At the top of the hill lay the ruins of a Francisan Abbey that was built around the 15th century. The ruins are remarkably well preserved with spiral staircases that lead up to the upper parts of the structure. Much of the old structure still remains intact and are almost like a portal into another era Its not surprising that this area was chosen as a place to live in with with panoramic views that stretch for miles into the countryside.
Across from the Abbey there was graveyard where a statue of Saint Patrick marked the spot where the revered Irish Saint allegedly lit his fire that sparked off a revolution on the island of Ireland. The graveyard was very peaceful, and looking at the headstones I discovered that some of the plots are still in use with some relatively recent burials. Behind the ruins of the monastery, I noticed a large mound that was covered in trees- this mound is apparently the burial place of some ancient Irish King.
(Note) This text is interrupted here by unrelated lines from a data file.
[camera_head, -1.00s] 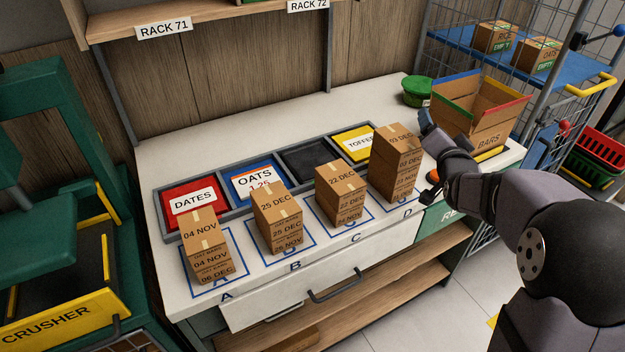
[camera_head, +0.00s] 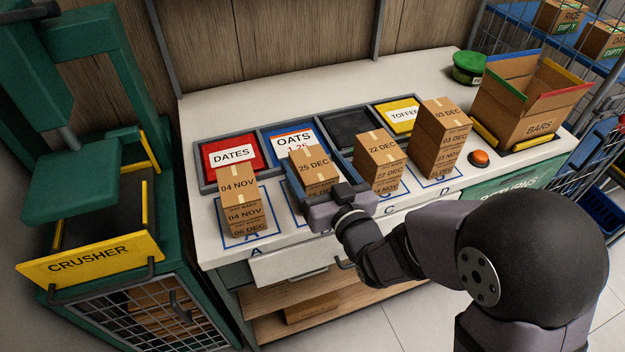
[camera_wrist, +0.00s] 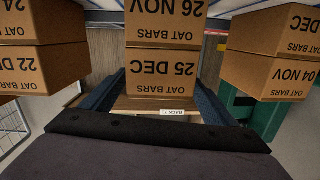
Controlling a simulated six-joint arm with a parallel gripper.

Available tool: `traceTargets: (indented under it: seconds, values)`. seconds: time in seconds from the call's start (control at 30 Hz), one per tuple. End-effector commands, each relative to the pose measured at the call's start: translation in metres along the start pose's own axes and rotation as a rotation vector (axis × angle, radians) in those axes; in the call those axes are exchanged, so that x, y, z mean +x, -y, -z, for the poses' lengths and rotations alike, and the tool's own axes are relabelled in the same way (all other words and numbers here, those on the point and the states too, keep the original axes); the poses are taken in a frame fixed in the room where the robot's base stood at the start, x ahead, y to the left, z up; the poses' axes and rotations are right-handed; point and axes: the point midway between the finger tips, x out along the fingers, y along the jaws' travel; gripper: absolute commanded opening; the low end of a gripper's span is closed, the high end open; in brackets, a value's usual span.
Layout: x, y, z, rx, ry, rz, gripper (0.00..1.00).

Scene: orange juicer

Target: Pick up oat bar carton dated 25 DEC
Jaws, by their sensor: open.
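The oat bar carton dated 25 DEC (camera_head: 312,160) is the top box of the second stack from the left. In the wrist view, which is upside down, the 25 DEC carton (camera_wrist: 162,80) sits against a carton marked 26 NOV (camera_wrist: 165,22), which lies beneath it. My gripper (camera_head: 320,176) is open at the front of this stack, with blue fingers on both sides of the 25 DEC carton. In the wrist view, my gripper (camera_wrist: 157,98) has one finger left and one right of it. Contact cannot be told. The lower stack is mostly hidden by my gripper in the head view.
Neighbouring stacks stand close on both sides: 04 NOV (camera_head: 238,182) at left, 22 DEC (camera_head: 378,150) and 03 DEC (camera_head: 438,115) at right. Bins labelled DATES (camera_head: 212,142) and OATS (camera_head: 285,132) lie behind.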

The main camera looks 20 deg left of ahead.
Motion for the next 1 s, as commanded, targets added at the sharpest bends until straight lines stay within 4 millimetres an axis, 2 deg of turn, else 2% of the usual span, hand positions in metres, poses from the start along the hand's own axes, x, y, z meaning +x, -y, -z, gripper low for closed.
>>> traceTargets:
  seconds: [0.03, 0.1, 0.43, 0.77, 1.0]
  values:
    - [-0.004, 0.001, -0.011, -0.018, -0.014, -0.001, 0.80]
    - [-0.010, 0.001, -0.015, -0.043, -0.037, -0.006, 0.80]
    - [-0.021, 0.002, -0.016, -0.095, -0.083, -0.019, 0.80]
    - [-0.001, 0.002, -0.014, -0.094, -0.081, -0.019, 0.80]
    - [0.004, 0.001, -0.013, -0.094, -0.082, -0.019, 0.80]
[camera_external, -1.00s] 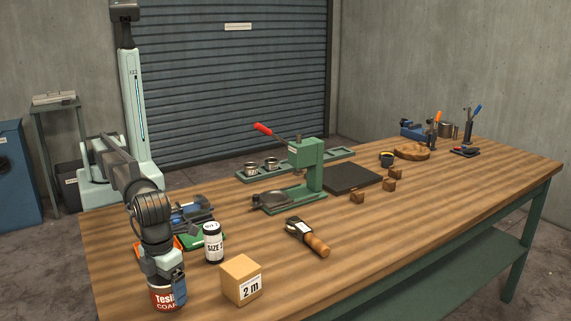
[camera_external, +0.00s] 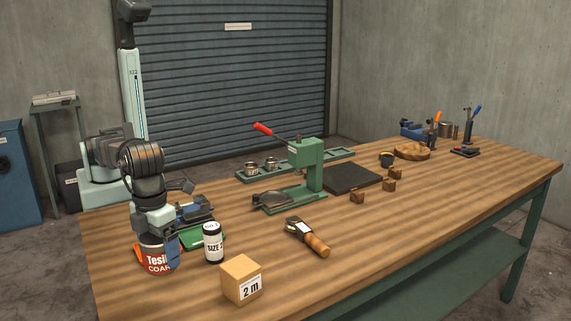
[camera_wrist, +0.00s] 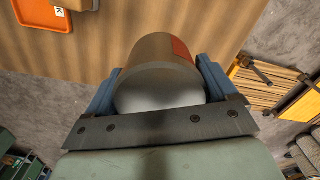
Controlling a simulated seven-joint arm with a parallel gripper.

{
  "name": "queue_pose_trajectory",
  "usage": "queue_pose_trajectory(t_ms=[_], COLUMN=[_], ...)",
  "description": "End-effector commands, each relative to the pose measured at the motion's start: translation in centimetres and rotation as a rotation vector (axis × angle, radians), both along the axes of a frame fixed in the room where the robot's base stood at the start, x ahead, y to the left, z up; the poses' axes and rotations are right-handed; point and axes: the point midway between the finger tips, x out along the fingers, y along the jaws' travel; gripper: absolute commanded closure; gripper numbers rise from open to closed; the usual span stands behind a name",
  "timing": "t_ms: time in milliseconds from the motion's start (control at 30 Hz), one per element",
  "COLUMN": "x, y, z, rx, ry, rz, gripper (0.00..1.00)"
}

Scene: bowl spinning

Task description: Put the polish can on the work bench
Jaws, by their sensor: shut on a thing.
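The polish can (camera_external: 156,265), with a red and white label reading "Tesi" and "COA", is at the front left of the work bench (camera_external: 330,279) in the outside view. My gripper (camera_external: 158,250) points down and is shut on it, a blue finger on each side. The can stands about upright. In the wrist view the can (camera_wrist: 158,62) fills the space between the fingers, its metal end towards the camera. It overlaps the bench's edge there. I cannot tell whether its base touches the bench.
A jar marked "SIZE" (camera_external: 213,243) and a box marked "2 m" (camera_external: 241,279) stand to the right. A tamper-like tool (camera_external: 308,238) and a green lever press (camera_external: 307,168) are farther right. The front middle is clear.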

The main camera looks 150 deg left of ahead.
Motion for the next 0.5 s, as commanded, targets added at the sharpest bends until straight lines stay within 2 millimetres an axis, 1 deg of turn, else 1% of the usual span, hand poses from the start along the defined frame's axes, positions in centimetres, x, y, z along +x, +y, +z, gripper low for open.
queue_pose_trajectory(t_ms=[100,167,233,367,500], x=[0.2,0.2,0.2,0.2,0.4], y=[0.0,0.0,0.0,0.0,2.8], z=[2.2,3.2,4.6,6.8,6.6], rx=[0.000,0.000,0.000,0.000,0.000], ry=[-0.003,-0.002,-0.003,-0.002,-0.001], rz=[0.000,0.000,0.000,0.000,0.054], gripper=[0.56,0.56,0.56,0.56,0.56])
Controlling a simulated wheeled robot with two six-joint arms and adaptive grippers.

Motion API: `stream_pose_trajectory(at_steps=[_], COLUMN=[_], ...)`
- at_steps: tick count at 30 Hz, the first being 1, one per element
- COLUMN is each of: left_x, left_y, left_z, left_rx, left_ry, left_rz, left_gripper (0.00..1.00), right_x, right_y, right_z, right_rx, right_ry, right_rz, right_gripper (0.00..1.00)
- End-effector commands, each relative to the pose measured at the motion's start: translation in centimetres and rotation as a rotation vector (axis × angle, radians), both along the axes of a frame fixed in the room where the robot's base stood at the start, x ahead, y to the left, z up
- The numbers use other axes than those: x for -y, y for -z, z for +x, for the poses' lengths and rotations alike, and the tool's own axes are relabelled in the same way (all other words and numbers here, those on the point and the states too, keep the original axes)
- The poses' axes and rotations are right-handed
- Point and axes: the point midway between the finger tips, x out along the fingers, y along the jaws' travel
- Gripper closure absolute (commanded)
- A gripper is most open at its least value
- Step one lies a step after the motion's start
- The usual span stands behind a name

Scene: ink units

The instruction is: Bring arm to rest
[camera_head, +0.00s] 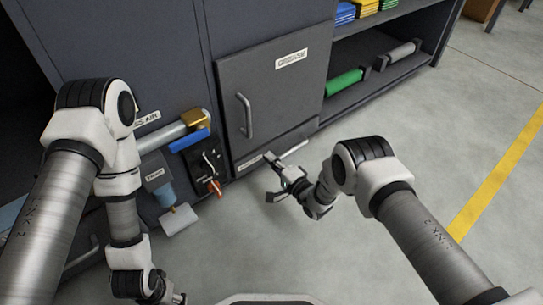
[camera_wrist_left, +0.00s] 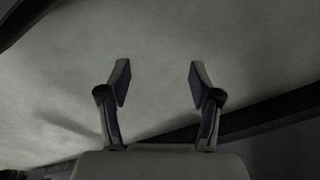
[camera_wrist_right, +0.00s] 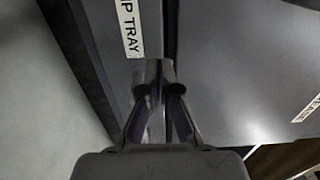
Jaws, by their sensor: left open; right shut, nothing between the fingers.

As I gazed out at the mountains in the distance it struck me that whilst many things would have changed over time at the Hill of Slane, dreams and hopes dashed,buildings falling into ruin, beating hearts that beat no more, that them there Mountains that I was looking at would have been the exact same mountains that Saint Patrick would have gazed out at centuries ago. In many ways the mountains are a testament to the enduring power of nature and the contrasting frailty of humanity’s transient beat.
Overall, I have to say I spent an enjoyable few hours in the village and will definitely return for a more detailed look at some of the sites on offer. In particular, I intend to take a look at the Francis Ledwidge museum. I also intend to take a look at the ominous sounding Gallows Hill and will also take a tour of the nearby 5,000 year old Loughcrew passage tombs.